I would like to note a few things here:

  • The command “an eye for an eye” was given to limit the concept of revenge – that is, if someone kills your dog, you are not allowed to slaughter his family. Jesus seems to be again going beyond this old testament command
  • A related old testament command in Lamentations seems to be set in a context of despair rather than hope
  • I find it ironic that the person who first springs to mind when I read this is Mahatma Gandhi – a Hindu!
  • Did Jesus turn the other cheek? (John 18:22-23)

So, a few questions to get you thinking (if you aren’t already!):

  1. If we interpret this command literally, we will have no money and no clothes.
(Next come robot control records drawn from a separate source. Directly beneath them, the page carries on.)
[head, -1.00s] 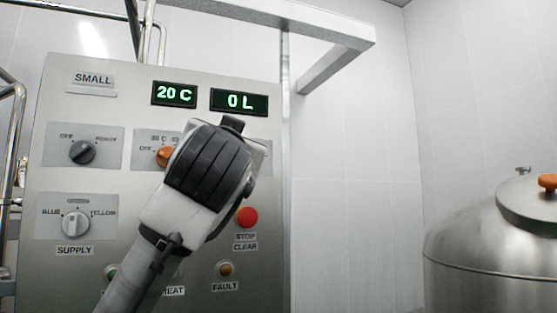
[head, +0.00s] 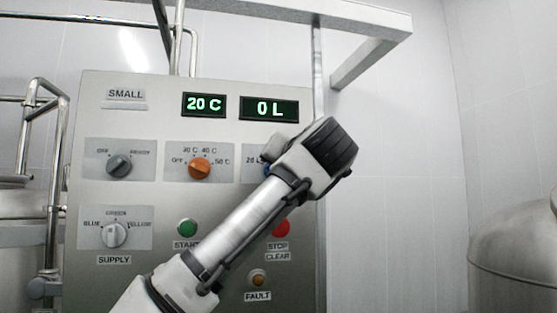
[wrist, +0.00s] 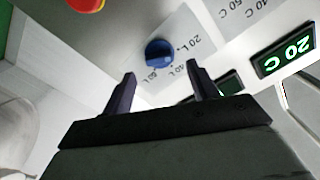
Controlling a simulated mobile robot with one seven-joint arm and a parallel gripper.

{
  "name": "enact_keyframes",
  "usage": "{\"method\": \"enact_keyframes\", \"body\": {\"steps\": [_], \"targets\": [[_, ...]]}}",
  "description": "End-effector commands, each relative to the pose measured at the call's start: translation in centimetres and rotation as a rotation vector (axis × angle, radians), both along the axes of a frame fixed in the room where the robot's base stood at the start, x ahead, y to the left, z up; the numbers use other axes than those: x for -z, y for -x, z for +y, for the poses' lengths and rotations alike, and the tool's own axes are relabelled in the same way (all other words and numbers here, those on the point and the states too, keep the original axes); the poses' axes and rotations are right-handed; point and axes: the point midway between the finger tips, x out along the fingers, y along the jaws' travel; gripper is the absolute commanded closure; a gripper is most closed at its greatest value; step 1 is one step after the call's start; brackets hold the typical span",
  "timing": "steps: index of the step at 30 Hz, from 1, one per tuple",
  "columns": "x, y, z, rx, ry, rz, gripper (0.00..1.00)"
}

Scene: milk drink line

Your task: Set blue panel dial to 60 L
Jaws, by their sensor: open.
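The blue dial (head: 267,170) sits on the steel panel, right of the orange dial, and is mostly hidden behind my arm in the head view. In the wrist view the blue dial (wrist: 158,53) is in full sight on its pale plate, with a 20 L label and other small litre labels around it. Its exact pointer setting I cannot tell. My gripper (wrist: 161,70) is open and empty, its two fingers apart, with the dial just beyond the gap between the tips in that view. In the head view my fingers are hidden. The litre display (head: 269,108) reads 0 L.
The panel also carries a 20 C display (head: 204,104), the orange dial (head: 199,168), an OFF/READY dial (head: 119,166), a supply dial (head: 113,234), a green start button (head: 187,228) and a red stop button (head: 281,227). A steel tank (head: 520,255) stands at right.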

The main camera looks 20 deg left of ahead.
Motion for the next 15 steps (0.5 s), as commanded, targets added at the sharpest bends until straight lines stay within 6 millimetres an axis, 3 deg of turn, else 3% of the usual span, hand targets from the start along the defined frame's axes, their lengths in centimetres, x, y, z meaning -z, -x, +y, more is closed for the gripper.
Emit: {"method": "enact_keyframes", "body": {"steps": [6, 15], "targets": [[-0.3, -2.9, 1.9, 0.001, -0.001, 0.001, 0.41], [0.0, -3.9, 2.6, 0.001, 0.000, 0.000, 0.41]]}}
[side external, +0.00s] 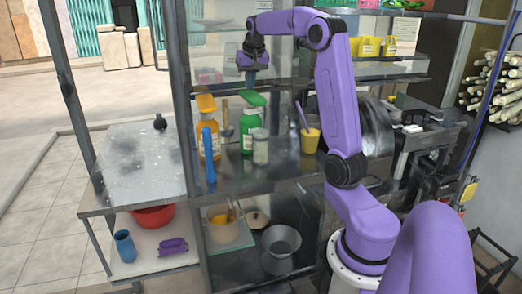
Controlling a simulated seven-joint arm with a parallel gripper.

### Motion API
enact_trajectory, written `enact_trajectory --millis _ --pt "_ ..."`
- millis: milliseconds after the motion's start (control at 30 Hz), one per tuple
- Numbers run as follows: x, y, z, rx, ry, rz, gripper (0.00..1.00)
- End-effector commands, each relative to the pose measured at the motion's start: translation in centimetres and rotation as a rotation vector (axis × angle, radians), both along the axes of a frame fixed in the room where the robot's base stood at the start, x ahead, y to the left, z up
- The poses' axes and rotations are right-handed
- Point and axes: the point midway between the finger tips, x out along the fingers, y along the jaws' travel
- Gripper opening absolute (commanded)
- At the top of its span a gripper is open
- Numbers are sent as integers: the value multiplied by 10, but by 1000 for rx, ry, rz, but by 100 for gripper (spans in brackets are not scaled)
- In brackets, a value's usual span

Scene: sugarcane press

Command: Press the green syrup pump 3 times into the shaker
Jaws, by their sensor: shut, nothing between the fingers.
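The green syrup pump (253,98) tops a green bottle (247,128) standing on the middle shelf of the stall. A small greyish cylinder (261,150), which looks like the shaker, stands upright just in front of the bottle and partly covers its lower right side. My gripper (251,73) is shut and empty. It points down above the green pump head, seemingly with a gap between them. The inside of the shaker cannot be made out.
An orange-topped bottle (208,135) and a blue upright tool (209,160) stand left of the green bottle. A yellow cup (310,141) with a purple handle stands to the right. A glass shelf (375,69) with yellow cups is at upper right. The metal side table (140,165) is mostly clear.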

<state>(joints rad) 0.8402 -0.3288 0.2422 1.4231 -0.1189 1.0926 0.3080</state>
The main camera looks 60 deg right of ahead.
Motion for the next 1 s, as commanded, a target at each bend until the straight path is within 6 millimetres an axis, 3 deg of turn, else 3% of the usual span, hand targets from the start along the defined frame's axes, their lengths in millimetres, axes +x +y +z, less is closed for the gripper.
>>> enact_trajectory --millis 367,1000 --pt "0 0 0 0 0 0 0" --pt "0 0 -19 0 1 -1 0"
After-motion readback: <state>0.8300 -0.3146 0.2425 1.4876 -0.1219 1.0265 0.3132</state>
Does that fact that we have both mean that we are not obeying Christ’s command?
  2. Are we being commanded not to resist evil? What are the (Biblical) alternatives?
  3. Which do you find more challenging, the command to turn the other cheek or the command to give to those who ask?
  4. What do these commands means for those of us who work in banking or the armed forces?

By the way, I found this article by a Mennonite pastor very useful (the Mennonites make peace a central basis of their faith).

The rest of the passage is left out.